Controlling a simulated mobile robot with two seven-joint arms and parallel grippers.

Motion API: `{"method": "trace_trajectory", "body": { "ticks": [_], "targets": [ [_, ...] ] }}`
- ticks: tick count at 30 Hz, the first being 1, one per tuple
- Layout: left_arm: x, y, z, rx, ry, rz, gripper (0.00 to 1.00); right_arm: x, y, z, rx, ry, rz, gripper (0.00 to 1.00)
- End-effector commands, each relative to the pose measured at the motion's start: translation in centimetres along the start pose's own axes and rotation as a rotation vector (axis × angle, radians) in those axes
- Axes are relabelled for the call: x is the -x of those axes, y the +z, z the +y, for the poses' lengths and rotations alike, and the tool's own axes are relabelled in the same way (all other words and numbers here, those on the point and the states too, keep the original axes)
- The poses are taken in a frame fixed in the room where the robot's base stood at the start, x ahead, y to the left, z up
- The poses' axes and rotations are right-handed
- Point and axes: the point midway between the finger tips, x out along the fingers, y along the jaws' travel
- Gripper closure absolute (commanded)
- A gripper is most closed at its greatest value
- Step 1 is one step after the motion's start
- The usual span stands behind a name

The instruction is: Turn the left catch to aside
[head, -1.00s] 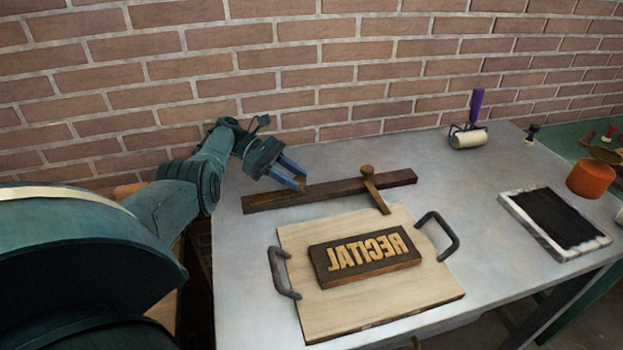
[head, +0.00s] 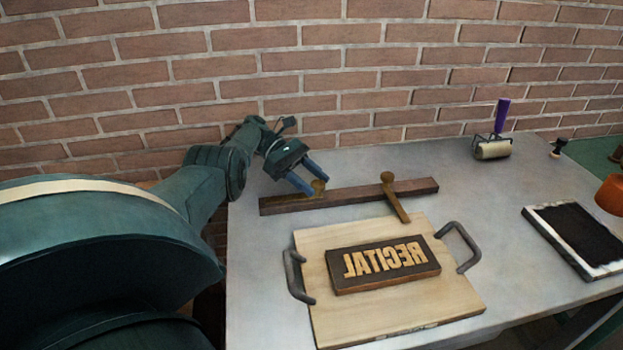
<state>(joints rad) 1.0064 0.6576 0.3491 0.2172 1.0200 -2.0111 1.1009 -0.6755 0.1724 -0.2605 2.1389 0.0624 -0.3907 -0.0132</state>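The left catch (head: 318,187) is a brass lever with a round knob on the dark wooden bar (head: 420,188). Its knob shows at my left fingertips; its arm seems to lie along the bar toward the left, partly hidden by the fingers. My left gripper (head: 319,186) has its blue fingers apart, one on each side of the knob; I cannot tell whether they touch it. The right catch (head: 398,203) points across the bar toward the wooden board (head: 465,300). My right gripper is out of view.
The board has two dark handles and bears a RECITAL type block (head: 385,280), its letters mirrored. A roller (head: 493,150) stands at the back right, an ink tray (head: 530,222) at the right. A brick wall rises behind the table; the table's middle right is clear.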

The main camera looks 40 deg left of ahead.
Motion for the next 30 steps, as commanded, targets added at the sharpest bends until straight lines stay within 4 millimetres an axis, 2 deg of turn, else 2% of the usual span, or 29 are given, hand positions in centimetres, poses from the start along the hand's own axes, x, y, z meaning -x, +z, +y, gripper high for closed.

---

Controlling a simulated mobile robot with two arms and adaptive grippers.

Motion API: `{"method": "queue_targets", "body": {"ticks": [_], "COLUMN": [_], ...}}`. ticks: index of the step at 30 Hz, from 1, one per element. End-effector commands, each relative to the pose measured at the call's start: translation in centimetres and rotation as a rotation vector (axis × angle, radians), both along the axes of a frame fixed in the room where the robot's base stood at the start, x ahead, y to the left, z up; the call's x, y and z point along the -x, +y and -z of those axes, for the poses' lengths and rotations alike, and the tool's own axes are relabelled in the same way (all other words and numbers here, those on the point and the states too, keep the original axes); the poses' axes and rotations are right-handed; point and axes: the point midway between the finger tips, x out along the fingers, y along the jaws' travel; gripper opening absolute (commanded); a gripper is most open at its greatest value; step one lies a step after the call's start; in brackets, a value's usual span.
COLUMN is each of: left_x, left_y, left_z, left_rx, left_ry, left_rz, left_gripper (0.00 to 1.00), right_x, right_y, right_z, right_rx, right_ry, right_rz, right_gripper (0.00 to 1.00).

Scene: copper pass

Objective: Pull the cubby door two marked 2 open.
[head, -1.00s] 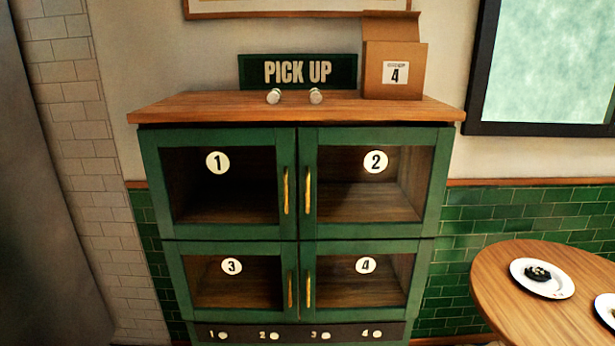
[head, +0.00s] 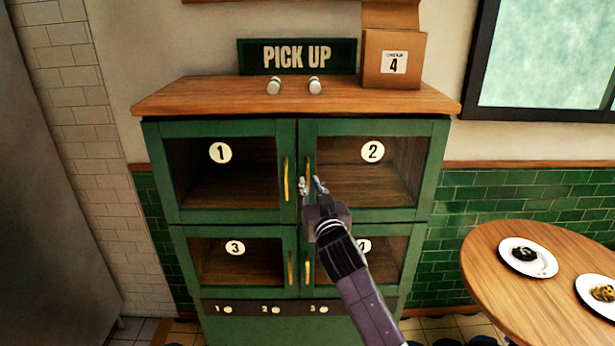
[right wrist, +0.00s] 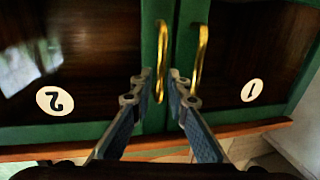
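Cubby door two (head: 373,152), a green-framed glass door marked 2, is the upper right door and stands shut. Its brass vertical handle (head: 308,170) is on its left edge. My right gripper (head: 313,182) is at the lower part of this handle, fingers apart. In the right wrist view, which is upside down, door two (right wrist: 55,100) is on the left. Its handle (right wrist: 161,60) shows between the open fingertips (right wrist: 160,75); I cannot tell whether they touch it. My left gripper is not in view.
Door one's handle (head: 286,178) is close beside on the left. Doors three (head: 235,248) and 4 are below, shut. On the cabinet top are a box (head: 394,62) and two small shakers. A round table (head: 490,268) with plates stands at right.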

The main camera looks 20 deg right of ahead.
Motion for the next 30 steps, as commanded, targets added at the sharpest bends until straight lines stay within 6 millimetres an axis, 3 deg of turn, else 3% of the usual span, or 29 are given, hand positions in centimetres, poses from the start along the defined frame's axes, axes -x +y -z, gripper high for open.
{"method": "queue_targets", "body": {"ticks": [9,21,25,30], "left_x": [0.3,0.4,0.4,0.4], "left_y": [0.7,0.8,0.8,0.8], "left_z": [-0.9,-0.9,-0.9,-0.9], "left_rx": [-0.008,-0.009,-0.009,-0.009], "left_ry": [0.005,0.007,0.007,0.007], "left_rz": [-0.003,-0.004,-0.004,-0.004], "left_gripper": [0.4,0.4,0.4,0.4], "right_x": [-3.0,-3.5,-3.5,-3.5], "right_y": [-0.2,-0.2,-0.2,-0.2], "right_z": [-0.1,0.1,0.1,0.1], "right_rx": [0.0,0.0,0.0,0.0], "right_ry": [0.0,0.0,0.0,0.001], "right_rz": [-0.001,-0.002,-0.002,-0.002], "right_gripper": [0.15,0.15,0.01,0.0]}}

**SET PROBLEM**
Start with the line that contains "- ticks: tick" and end with the line that contains "- End-effector commands, each"; give those lines again exactly, and no others.

**SOLUTION TO THE EXERCISE**
- ticks: tick count at 30 Hz, the first being 1, one per tuple
- Layout: left_arm: x, y, z, rx, ry, rz, gripper (0.00 to 1.00); right_arm: x, y, z, rx, ry, rz, gripper (0.00 to 1.00)
- End-effector commands, each relative to the pose measured at the motion's start: translation in centimetres along the start pose's own axes and rotation as a rotation vector (axis × angle, radians) in those axes

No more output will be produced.